▶ _Directive_
Would you pull out every line of the material that contains the string "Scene"?

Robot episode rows

- - -

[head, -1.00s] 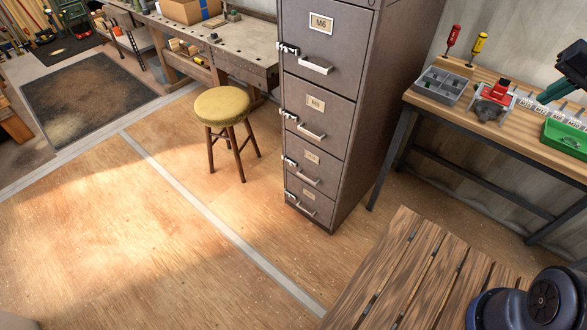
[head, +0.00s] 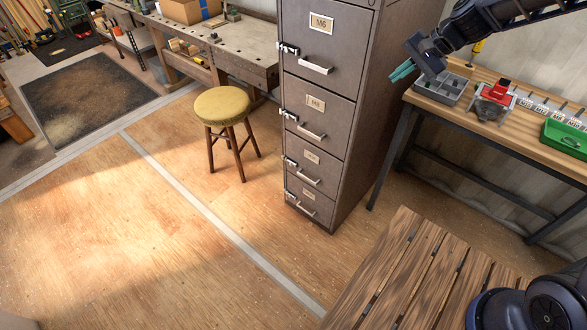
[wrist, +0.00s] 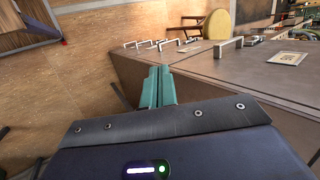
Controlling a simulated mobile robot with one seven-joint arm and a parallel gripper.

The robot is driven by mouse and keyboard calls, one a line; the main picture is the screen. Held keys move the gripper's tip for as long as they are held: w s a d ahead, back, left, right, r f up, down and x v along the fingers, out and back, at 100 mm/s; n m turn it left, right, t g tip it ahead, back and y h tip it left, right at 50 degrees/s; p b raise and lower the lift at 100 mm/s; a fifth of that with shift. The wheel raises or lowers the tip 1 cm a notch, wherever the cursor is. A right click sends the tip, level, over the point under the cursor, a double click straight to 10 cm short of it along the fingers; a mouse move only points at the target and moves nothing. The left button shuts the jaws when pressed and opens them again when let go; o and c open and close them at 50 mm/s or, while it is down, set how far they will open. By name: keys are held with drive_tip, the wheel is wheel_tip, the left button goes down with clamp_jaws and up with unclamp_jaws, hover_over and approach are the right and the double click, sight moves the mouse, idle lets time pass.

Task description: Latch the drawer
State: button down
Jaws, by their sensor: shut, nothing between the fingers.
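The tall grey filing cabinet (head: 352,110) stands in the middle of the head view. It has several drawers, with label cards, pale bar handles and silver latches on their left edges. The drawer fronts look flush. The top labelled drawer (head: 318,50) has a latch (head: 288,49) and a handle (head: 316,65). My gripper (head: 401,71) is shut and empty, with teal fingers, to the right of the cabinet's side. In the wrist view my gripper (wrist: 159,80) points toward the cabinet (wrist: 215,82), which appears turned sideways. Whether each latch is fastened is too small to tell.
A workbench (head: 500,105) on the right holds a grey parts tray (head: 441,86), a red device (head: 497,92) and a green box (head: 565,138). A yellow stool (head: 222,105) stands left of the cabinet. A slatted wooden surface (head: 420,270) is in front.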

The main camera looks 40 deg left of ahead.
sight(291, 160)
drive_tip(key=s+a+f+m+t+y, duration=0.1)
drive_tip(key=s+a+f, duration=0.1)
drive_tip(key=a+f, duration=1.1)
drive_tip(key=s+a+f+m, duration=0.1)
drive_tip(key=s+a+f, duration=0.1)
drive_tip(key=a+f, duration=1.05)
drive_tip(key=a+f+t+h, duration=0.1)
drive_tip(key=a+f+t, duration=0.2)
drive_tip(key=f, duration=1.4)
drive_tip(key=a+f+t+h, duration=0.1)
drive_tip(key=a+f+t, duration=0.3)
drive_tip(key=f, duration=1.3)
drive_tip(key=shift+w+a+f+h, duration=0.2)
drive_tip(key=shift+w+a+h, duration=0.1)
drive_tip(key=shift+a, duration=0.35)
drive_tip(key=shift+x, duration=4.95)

- - -

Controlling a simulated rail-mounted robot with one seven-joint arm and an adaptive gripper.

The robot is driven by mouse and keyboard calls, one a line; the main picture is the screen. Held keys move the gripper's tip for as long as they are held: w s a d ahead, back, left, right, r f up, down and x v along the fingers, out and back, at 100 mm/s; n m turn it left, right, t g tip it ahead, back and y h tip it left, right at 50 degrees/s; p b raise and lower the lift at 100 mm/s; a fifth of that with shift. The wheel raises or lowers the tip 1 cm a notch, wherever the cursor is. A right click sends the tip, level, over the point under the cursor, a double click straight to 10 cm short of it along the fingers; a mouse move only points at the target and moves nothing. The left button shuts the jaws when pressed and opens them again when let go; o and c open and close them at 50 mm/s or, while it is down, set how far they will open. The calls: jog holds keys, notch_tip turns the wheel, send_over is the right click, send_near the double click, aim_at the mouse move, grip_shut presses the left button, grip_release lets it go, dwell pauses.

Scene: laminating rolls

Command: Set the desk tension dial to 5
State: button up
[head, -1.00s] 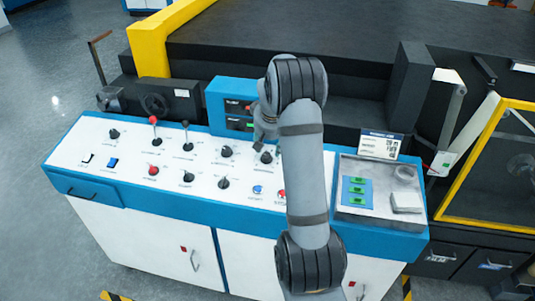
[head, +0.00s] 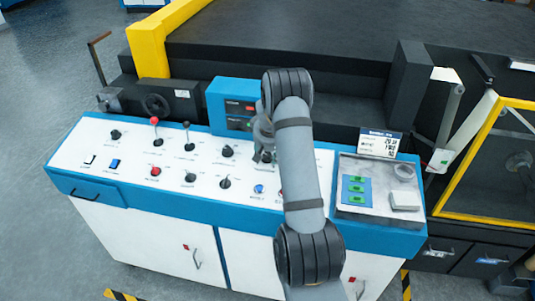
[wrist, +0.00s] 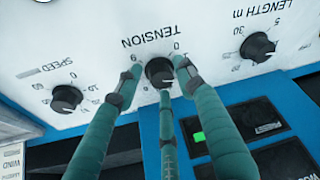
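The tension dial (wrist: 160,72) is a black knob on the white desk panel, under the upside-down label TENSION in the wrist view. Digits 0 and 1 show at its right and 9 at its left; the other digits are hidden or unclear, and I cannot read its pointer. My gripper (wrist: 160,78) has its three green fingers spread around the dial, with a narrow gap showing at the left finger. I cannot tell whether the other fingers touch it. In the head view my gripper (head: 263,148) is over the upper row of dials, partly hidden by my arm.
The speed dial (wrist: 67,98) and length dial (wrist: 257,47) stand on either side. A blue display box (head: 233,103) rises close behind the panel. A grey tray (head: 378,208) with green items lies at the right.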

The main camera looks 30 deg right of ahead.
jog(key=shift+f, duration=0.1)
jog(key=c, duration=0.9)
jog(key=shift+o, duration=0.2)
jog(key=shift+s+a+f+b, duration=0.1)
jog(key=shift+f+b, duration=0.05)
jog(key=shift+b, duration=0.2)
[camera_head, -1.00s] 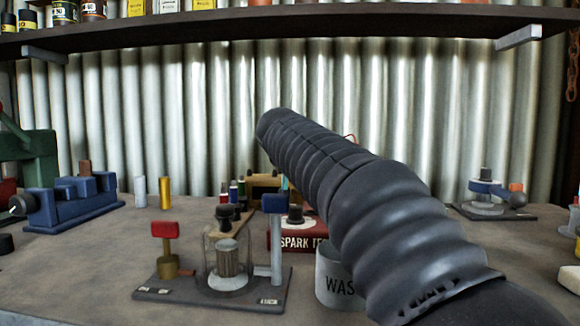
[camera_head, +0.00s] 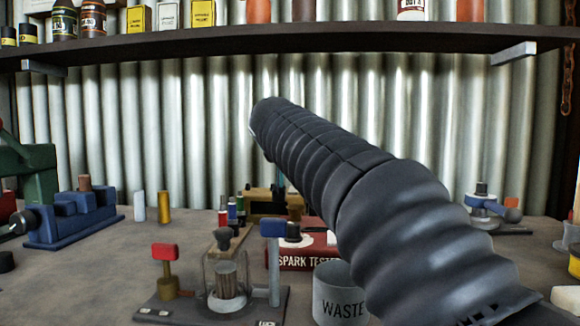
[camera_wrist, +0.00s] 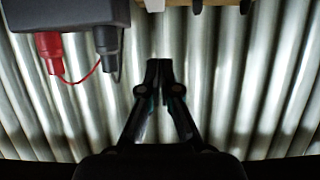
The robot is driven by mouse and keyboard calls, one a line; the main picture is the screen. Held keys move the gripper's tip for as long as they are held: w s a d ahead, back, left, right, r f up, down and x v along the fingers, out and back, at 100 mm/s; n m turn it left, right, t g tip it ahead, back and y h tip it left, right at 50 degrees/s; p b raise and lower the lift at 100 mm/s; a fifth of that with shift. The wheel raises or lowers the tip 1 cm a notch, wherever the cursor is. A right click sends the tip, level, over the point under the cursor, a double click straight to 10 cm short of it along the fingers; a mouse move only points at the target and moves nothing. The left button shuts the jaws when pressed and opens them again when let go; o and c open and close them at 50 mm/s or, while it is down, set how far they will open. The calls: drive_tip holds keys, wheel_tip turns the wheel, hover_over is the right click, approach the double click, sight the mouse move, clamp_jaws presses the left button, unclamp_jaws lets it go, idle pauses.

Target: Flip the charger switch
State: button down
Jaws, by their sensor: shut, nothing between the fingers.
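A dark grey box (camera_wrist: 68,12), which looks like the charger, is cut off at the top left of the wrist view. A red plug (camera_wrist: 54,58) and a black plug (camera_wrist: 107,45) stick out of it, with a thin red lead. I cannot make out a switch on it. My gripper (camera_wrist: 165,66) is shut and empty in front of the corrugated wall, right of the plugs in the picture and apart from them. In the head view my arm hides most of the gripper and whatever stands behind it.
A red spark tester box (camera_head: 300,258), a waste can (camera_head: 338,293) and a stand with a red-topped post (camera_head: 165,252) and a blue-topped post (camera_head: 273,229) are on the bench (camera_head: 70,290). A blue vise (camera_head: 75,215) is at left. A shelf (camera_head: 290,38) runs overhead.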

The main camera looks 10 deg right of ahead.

- - -

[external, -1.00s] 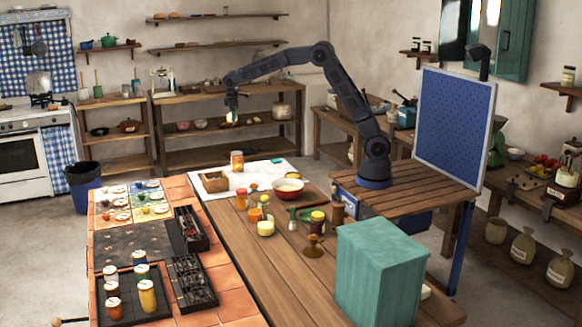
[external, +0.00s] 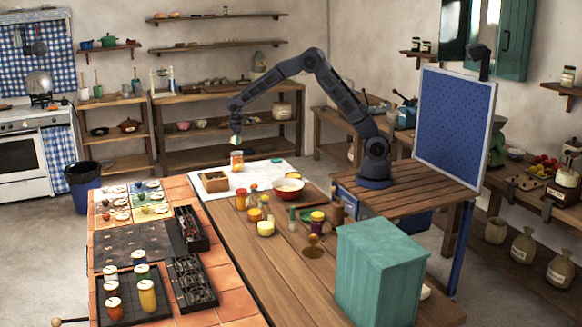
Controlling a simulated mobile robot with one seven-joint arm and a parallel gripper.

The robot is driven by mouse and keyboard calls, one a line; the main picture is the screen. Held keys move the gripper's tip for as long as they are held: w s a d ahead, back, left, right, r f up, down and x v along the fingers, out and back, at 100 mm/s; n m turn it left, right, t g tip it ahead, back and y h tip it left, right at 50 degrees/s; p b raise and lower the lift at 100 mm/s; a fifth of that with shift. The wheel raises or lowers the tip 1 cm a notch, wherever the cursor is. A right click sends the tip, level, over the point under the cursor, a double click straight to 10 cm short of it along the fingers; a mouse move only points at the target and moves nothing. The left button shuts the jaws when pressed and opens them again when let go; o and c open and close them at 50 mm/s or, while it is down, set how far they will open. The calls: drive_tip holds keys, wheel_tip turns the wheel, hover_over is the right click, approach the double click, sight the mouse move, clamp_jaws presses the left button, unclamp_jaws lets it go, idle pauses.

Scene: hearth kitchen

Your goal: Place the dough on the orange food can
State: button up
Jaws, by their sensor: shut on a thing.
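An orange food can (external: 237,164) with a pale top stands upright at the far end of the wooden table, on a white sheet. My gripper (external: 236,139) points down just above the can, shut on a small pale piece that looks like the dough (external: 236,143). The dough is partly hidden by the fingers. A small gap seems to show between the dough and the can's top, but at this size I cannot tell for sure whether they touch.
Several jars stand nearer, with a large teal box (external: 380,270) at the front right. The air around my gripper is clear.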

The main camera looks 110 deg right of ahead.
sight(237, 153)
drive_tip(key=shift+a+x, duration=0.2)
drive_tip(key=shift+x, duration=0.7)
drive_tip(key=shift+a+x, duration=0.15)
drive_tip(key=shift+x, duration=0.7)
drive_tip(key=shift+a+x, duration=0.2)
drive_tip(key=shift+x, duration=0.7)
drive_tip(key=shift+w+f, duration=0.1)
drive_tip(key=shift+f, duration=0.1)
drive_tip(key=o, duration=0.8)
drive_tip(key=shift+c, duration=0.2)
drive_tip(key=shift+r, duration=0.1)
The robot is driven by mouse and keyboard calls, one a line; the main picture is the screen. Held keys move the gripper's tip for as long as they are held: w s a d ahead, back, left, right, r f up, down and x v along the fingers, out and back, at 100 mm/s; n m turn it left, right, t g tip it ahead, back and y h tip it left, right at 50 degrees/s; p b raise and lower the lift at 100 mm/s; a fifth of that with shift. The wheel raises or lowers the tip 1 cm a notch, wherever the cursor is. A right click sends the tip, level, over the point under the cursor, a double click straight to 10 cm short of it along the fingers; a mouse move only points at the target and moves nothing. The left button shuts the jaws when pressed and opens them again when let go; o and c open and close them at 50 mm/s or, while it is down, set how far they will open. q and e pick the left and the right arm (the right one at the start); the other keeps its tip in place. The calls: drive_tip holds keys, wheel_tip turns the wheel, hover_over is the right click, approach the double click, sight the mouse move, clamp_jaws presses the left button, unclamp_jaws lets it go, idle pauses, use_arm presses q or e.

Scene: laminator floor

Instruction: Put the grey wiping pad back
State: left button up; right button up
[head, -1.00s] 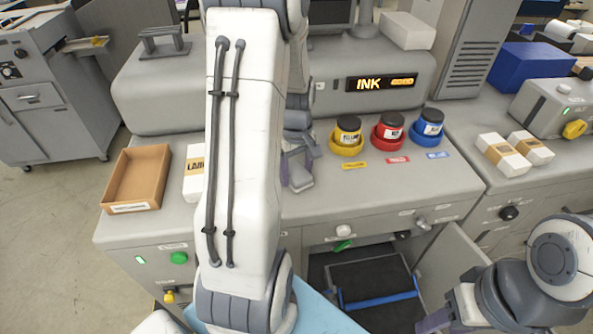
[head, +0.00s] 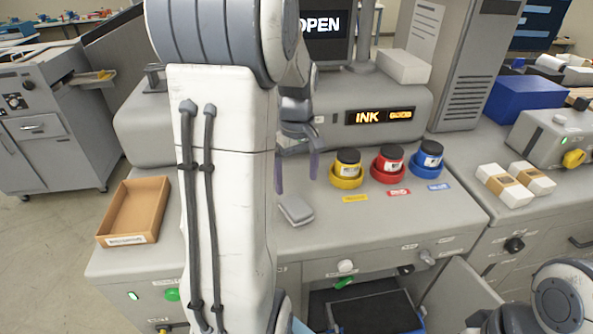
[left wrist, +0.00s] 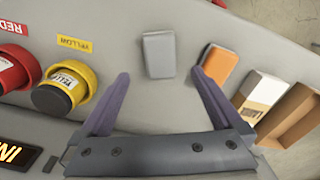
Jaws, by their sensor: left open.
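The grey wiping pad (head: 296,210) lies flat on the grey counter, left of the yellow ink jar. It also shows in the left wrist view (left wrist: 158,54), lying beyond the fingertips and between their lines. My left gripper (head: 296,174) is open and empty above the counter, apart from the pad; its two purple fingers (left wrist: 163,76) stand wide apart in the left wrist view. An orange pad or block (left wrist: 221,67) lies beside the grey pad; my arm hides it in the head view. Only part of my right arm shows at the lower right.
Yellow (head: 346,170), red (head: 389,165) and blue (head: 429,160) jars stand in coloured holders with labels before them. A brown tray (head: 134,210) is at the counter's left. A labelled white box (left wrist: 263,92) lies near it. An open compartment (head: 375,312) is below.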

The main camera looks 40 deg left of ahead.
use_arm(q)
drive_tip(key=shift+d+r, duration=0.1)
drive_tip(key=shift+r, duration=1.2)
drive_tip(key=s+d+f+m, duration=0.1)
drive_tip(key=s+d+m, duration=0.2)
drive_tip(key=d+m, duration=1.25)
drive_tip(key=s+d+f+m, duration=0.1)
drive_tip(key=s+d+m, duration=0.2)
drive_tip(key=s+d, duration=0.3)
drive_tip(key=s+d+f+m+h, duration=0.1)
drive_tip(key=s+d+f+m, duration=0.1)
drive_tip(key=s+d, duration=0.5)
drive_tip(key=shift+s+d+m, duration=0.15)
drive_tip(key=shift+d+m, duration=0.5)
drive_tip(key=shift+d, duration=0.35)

- - -

▶ _Worked solution_
Scene: laminating rolls
Scene: hearth kitchen
Scene: laminator floor

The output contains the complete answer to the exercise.